Friday 20 September 2019

Empowering men!

I was raised in an environment where we didn't really know what gender bias was. If a boy in the house got grounded so did a girl. If a boy was climbing trees and playing football, so were the girls, if the boy was in the kitchen, so was the girl. 

The difference between what a girl/boy is supposed to do/behave "in a society" became clear only when i left the smaller town of Belgaum and moved to the cosmo-city of Pune. Moving to a cosmo, i realised how regressive we are as a society. In the hostel of 150 girls from different sections of the society, different upbringing, different cultures, I realised that i was raised in a, now evident, progressive environment. Of course it was difficult coping with the standards of behaviour defined by the society vs what i had grown-up to. I failed miserably. 

I would never understand what it meant when people told me you are a girl, this is what you do and this is how you behave. I am not sure if i can explain what went on in my mind at such moments. 

After a lot of self-doubting, i realised that men were never told what to do and how to behave. It was assumed that they will behave in a certain way. Even if it were inappropriate, they were protected by the men and women around them by saying all men are the same, you cannot do anything about it. It enraged me that the boys got away with expressing exactly what they felt whereas the baton of responsible communication was placed with the girls. I drowned in gloominess, and brooded for hours over these feelings of injustice. To add to my reflections, there were the "women empowerment" slogans and "women's days" which were followed with much gusto and year-long enthusiasm crammed in one day of pampering, and circulating time-consuming messages and linguistically awkward poems. I asked myself what i felt about one such day where the men painstakingly put together an event for the women. I asked myself this because the significance of these celebrations didn't quite sink in. The dumb husband-wife jokes still continued, the men still felt that women cannot drive, and that making a grocery list was still a girl's job; the women still felt that men should hold the door for them, women still felt that sports and politics are "a man's world", society still looked down upon a girl's bra strap showing while the men got away with scratching their crotch in public. 

From my experiences, endless debates, and deliberations with self, i would like to share these thoughts:

1. I feel men are equally capable of doing what women can do and be at par with women
2. If the society (and the mother!) chooses, men too will grow up to be strong physically, mentally, and emotionally
3. Patriarchy is tough on men too! It puts pressure on them to always be the tough guy and not give to feelings and emotions. EVER.

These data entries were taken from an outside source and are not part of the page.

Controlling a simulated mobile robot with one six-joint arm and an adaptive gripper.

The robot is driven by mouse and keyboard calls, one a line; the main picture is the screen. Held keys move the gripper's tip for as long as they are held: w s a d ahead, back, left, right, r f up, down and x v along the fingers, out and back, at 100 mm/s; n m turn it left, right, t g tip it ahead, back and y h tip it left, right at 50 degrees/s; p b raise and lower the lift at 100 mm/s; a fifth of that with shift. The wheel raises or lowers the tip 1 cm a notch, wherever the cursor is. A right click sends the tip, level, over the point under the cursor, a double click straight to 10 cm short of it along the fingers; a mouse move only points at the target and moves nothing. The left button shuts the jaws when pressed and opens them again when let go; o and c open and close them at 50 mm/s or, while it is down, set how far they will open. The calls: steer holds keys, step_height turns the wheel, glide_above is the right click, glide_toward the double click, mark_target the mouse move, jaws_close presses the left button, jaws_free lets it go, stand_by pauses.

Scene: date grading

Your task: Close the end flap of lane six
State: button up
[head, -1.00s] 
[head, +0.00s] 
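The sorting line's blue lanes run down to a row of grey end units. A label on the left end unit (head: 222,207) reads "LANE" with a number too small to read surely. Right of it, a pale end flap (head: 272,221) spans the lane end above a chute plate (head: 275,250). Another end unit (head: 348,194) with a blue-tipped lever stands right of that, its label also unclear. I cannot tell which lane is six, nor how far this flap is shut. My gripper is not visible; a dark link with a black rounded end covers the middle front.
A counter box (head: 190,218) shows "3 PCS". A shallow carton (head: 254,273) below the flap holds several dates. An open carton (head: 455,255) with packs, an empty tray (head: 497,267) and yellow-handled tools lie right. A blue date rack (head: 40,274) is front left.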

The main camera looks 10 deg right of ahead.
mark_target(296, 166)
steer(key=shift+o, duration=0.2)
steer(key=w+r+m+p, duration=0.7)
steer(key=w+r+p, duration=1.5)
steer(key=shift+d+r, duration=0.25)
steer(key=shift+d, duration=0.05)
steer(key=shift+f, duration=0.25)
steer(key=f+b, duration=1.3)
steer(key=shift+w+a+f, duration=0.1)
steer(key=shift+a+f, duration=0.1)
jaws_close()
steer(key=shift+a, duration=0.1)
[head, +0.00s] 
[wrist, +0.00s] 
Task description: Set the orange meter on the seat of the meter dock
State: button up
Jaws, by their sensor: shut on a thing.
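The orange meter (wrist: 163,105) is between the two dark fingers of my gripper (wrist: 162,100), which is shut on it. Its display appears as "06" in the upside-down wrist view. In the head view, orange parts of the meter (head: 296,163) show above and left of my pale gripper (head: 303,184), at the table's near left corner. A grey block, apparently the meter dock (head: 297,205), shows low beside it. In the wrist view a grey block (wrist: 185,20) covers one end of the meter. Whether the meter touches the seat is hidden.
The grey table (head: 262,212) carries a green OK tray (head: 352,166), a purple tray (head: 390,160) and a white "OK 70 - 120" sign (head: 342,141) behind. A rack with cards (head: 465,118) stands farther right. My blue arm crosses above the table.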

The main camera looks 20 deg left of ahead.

Patriarchy has conditioned men to study, grow-up, and only become a successful breadwinner for the family; while leaving the most important jobs like, the well-being of the family, to the woman. I feel men too can be wise enough to take care of the family and raise their children to be good human beings. Men can be doting fathers who can look after the child's nutrition, homework, school schedules, and PTA meetings, or cook a decent meal for their family. Why do all chores have to be compartmentalised and water-tight?

They just need a chance to show they are good enough to protect themselves and take responsibility for their actions and need not hide behind the excuse of patriarchy and age-old traditions prevalent in the society. If a woman can work and look after the family, so can a man! Enough of women empowerment", it was always the men who needed to be empowered! Let's give men a chance...

Over.and.out.

P.S: there is no sarcasm or cynicism of any sort in what I have written. I truly believe this makes complete sense. 

5 comments:

  1. Take a bow girl. I agree to each and every word. It's society who mold men in a certain way. They are also capable of much more!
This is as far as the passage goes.